Recorded data:
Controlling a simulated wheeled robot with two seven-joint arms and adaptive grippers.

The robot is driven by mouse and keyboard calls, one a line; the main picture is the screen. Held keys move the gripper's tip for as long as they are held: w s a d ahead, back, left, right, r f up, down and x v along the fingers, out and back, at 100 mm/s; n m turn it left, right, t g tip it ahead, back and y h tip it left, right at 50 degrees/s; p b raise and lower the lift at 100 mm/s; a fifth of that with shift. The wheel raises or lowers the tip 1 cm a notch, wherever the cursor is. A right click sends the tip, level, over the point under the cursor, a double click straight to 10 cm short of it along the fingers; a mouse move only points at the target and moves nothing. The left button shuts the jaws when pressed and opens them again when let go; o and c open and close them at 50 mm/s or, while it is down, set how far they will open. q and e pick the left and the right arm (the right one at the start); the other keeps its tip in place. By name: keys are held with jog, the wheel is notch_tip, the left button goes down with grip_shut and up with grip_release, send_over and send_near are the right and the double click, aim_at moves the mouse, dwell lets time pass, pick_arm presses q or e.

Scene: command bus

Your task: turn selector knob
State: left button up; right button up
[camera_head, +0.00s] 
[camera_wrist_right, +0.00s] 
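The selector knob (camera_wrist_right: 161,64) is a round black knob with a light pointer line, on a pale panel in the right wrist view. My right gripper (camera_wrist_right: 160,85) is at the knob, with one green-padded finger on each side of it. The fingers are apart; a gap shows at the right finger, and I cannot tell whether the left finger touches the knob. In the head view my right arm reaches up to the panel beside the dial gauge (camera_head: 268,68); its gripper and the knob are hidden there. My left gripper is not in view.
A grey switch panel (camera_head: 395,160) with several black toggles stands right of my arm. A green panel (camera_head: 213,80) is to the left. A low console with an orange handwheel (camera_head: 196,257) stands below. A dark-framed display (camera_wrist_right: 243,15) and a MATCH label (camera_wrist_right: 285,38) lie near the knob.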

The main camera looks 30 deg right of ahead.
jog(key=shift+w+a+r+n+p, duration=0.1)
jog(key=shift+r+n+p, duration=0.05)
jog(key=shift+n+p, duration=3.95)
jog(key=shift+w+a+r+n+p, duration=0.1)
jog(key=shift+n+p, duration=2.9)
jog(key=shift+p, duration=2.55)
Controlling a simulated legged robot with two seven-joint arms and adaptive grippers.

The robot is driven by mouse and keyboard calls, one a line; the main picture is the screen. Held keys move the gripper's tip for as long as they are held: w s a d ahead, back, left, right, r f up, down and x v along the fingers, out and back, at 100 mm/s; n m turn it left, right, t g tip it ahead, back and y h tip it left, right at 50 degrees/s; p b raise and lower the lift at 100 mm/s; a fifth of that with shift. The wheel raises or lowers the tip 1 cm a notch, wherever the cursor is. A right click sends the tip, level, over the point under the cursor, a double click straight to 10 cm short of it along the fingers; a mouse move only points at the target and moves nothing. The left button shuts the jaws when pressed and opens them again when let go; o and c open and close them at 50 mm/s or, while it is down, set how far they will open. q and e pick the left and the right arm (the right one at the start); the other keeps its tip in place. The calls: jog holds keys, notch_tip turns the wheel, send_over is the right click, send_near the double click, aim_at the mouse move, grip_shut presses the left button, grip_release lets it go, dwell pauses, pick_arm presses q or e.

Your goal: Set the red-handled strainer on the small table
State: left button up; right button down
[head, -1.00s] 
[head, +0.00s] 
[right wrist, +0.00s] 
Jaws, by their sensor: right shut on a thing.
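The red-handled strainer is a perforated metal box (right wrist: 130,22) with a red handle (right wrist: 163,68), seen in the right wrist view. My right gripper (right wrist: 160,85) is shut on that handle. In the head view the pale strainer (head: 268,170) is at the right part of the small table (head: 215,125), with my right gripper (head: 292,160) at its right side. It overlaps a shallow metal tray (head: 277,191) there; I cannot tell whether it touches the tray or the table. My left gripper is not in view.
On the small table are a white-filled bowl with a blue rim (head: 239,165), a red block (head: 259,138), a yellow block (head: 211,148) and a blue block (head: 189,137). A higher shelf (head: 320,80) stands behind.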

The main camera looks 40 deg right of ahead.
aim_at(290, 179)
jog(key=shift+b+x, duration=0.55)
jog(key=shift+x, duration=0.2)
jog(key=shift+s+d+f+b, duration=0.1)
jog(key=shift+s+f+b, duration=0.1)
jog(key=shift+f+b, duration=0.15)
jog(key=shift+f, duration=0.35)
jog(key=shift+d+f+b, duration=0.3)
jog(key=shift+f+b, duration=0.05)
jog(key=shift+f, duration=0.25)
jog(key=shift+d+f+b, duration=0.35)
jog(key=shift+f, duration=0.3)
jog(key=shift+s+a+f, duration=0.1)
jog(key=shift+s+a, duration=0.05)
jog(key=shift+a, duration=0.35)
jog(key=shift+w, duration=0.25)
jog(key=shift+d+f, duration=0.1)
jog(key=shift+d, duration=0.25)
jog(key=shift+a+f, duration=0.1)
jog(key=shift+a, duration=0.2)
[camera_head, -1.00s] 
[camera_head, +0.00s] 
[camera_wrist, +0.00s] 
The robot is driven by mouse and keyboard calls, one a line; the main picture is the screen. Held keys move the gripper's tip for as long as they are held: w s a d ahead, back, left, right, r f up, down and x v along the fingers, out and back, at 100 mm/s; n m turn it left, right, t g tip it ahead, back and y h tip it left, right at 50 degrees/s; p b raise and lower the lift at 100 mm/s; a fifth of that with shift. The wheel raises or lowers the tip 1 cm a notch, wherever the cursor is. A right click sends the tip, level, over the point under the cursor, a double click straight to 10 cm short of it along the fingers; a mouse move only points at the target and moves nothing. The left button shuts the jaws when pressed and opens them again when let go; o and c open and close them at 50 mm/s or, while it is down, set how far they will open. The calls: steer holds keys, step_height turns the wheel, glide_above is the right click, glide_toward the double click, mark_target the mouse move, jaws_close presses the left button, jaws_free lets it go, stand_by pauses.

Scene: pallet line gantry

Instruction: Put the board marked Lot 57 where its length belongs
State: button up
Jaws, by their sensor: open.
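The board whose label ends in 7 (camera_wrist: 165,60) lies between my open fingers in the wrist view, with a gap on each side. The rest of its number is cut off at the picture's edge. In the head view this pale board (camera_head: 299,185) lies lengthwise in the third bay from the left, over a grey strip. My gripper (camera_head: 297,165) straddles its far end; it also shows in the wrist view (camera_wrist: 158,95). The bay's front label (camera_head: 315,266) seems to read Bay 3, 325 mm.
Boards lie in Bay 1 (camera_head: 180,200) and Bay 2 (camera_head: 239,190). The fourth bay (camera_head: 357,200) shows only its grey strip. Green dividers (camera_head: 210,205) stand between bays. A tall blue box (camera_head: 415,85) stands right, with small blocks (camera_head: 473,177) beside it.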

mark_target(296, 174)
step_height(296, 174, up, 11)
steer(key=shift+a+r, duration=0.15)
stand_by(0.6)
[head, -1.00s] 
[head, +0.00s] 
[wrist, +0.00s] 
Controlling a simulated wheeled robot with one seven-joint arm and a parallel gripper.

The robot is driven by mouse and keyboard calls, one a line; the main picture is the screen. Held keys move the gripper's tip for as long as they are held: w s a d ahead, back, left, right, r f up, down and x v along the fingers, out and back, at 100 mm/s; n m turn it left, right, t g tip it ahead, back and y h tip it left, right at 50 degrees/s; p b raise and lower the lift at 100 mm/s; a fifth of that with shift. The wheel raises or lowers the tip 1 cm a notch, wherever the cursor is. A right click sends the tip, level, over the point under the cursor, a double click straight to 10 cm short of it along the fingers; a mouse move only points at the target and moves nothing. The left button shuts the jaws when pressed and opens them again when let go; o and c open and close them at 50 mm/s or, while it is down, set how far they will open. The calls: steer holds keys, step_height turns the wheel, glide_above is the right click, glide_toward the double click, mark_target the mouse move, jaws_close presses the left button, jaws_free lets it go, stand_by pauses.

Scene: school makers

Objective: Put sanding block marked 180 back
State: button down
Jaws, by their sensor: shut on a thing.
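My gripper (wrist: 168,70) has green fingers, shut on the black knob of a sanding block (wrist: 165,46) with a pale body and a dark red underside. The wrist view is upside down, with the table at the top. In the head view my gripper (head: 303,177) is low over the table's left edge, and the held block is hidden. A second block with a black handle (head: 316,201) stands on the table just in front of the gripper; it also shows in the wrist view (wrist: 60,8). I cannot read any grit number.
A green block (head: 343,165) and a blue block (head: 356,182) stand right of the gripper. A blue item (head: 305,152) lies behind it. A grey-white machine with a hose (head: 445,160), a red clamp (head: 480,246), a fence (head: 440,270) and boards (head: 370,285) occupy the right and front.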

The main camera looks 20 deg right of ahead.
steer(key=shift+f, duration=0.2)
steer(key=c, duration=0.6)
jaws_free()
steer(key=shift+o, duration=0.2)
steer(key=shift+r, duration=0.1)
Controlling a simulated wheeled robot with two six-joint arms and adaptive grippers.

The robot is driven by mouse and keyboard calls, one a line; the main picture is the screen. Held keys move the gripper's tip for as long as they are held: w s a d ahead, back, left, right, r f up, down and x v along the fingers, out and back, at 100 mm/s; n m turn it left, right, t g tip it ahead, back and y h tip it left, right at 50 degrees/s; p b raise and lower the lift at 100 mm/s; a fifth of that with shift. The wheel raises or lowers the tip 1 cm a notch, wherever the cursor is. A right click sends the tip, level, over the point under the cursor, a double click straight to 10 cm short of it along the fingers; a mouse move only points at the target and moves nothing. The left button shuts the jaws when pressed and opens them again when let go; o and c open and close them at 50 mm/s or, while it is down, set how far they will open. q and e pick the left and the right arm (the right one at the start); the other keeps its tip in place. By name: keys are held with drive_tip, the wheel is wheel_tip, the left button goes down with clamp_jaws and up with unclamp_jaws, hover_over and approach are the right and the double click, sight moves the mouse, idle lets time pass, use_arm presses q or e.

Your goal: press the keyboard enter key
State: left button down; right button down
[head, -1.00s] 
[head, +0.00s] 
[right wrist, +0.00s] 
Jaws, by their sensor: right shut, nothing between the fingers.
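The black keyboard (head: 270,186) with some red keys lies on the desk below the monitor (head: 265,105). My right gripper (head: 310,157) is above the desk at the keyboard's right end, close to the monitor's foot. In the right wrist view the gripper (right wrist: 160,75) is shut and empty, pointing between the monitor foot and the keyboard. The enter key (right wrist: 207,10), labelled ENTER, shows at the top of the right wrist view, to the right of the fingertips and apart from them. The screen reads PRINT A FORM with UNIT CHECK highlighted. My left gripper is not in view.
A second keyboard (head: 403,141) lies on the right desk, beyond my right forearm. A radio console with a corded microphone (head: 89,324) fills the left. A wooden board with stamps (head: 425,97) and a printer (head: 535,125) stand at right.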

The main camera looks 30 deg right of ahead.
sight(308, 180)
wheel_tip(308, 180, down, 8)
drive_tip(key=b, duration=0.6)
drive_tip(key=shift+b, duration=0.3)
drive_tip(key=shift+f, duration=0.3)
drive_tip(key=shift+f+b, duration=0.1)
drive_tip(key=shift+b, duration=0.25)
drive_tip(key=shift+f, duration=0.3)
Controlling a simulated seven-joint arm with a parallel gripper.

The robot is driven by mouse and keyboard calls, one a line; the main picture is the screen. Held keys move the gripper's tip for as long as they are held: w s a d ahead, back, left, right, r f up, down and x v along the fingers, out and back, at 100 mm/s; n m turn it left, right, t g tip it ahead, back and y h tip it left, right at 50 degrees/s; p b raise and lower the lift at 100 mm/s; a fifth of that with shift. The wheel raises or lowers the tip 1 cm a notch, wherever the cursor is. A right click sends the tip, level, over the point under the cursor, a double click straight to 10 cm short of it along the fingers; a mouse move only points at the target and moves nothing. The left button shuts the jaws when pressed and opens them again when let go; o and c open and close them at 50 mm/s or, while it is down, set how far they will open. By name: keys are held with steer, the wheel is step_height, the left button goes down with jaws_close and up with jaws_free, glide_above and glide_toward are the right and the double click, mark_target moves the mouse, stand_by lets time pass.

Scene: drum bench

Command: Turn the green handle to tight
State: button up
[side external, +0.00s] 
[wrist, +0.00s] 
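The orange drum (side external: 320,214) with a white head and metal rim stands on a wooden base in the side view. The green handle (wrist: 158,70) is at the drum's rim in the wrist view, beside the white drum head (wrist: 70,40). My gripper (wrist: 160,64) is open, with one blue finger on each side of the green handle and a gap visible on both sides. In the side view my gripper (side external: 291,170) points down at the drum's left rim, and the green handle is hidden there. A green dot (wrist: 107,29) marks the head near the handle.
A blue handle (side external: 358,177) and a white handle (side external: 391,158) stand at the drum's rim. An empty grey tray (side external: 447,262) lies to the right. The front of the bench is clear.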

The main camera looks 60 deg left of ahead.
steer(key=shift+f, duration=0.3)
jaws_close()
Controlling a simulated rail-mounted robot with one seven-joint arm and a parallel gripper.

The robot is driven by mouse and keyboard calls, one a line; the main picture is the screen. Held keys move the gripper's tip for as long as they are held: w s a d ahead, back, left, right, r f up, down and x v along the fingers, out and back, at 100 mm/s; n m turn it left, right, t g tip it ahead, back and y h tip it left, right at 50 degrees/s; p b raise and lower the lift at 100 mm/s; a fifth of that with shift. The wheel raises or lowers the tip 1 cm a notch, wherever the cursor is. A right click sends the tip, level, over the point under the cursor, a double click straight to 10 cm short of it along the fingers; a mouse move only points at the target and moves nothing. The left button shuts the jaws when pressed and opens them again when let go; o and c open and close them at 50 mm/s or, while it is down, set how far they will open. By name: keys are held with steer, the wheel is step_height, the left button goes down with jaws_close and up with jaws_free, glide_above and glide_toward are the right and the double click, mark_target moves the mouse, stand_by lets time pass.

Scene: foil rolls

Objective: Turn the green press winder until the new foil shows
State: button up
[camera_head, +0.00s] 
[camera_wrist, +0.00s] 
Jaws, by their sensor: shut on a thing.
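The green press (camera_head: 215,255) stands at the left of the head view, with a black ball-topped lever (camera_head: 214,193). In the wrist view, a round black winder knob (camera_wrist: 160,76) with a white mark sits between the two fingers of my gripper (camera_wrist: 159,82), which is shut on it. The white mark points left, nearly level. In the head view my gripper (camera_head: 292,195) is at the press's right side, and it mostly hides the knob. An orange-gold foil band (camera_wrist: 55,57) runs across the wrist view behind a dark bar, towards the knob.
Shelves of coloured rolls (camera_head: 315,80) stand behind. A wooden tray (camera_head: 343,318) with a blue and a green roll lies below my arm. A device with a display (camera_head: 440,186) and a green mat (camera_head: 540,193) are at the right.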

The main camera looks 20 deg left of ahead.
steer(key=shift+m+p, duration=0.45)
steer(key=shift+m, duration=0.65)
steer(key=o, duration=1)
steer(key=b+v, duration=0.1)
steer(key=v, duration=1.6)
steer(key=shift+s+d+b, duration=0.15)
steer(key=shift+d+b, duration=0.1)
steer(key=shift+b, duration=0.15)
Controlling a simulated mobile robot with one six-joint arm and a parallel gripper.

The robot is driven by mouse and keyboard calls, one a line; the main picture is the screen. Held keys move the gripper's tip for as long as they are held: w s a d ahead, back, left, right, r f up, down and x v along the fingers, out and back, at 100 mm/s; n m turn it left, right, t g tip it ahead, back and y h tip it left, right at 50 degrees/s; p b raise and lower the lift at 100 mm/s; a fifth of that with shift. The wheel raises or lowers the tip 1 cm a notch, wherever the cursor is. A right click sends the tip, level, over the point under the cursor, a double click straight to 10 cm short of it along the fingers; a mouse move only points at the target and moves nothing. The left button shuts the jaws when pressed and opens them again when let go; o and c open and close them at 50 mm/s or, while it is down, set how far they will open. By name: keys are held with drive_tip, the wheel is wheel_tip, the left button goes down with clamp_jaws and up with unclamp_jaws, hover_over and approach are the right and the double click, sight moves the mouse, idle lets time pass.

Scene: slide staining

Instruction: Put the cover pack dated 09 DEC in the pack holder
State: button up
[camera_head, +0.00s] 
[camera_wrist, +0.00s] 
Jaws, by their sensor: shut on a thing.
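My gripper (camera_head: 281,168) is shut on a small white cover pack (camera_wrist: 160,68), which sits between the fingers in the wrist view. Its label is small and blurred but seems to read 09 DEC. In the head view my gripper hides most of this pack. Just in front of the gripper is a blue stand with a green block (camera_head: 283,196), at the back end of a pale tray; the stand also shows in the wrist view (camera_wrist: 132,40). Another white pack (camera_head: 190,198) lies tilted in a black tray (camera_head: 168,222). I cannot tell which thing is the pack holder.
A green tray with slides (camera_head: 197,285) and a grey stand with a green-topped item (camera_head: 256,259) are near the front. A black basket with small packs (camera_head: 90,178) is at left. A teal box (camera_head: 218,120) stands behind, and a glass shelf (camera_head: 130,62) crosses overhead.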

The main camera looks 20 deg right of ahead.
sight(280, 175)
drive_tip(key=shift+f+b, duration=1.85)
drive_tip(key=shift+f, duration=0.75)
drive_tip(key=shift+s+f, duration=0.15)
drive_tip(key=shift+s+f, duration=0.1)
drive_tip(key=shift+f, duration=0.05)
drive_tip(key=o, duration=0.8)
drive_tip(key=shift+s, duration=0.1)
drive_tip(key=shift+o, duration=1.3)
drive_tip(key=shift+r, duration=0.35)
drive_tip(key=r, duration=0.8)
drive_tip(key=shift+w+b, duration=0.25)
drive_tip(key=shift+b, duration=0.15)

» **GOAL**
Copy all lines above containing the string "arms".

» **FINISHED EXERCISE**
Controlling a simulated wheeled robot with two seven-joint arms and adaptive grippers.
Controlling a simulated legged robot with two seven-joint arms and adaptive grippers.
Controlling a simulated wheeled robot with two six-joint arms and adaptive grippers.

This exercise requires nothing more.